Por estas tierras latinoamericanas, observamos buenos tiempos para la gastronomía peruana, y para su economía. En Venezuela, donde la oferta gastronómica se ha reducido al punto de que el gobierno llegó a ofrecer la construcción de gallineros verticales y el pescado (cuando se consigue) cuesta como si Venezuela no tuviera costa Caribe sino que estuviera ubicada en lo más profundo del desierto de Gobi, tenemos a un gastro-presidente que se equivoca hasta dormido. La sociedad venezolana es una sociedad rota, impulsada a límites nunca vistos o vividos, y por los vientos que soplan quieren llevarla a imitar los usos y costumbres gastro-políticos de una sociedad caracterizada por sus problemas en la oferta: la Cuba castrista.

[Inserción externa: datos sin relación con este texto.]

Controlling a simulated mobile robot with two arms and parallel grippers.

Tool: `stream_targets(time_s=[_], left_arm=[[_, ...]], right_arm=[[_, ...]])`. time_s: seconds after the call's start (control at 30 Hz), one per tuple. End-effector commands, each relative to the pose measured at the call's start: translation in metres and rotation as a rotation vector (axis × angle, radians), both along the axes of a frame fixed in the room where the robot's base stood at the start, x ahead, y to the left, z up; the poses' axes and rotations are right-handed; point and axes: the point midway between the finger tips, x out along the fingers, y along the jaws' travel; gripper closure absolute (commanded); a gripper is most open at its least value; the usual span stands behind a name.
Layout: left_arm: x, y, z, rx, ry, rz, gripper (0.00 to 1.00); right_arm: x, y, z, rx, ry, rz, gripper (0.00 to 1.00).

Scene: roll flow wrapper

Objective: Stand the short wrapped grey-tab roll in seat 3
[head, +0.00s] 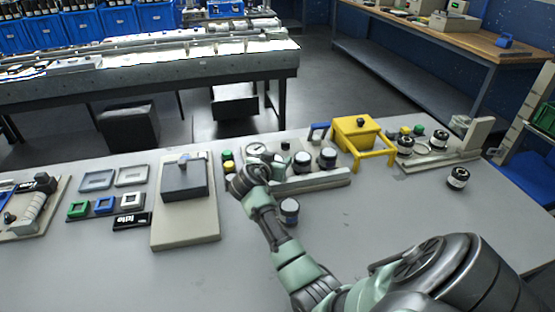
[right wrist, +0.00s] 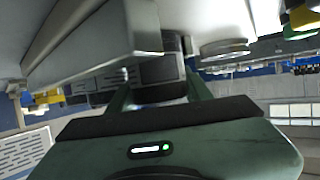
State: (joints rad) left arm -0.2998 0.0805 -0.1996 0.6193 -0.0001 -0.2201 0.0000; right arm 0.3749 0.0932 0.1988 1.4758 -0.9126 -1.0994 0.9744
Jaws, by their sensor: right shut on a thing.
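My right gripper (head: 246,180) is at the left end of a low grey rail fixture (head: 318,182), its fingers mostly hidden by my own wrist in the head view. In the right wrist view it is shut on a dark cylindrical roll (right wrist: 163,70) between its two fingers. The roll's tab colour cannot be told. Two dark rolls with pale tops, a left one (head: 302,162) and a right one (head: 328,158), stand upright at the fixture. Another dark roll (head: 289,210) stands on the table in front of it. Seat numbers cannot be read. My left gripper is not in view.
A round dial (head: 256,149) and coloured buttons (head: 228,160) are close behind my gripper. A grey block on a pale base (head: 185,225) stands left, and a yellow frame (head: 378,160) right. Another roll (head: 457,178) stands farther right.

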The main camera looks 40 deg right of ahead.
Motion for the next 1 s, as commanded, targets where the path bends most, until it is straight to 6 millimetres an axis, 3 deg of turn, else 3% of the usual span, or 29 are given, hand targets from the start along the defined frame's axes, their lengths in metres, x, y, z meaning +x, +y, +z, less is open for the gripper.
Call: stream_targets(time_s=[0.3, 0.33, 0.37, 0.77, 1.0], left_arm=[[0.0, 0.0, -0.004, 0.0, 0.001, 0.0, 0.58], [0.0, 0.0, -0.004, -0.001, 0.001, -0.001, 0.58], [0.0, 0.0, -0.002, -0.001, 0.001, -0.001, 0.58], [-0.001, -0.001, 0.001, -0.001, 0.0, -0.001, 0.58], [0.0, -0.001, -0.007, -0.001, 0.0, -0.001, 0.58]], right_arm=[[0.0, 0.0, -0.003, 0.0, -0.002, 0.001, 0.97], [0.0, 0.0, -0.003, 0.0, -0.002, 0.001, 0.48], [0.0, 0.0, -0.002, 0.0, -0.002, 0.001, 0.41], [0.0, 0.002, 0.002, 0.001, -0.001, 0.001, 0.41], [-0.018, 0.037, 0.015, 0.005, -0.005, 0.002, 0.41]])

Los nuevos chefs de la gastro-política, si quieren revivir sus braseros y estufas, deberán ofrecer una combinación esmerada y eficaz de nuevas ideas y recetas, credibilidad basada en el hecho y no sólo en el verbo (que, como el papel, aguanta todo), propósito de enmienda, espíritu de regeneración. ¿Hay hoy gastro-partidos que ofrezcan ello? Hasta ahora, mientras los gastro-demócratas se miran el ombligo y cuidan los asuntos nacionales, los gastro-tiranos se ofrecen como producto de exportación: allí están las ambiciones del chavismo hoy madurismo, o del putinismo, a pesar de sus recetas de la Edad de Piedra.

La gastro-política democrática no tiene alternativa; o cambia sus ingredientes, fogones y menús, o seguirá cometiendo –en palabras de Yogi Berra- los “mismos errores equivocados.”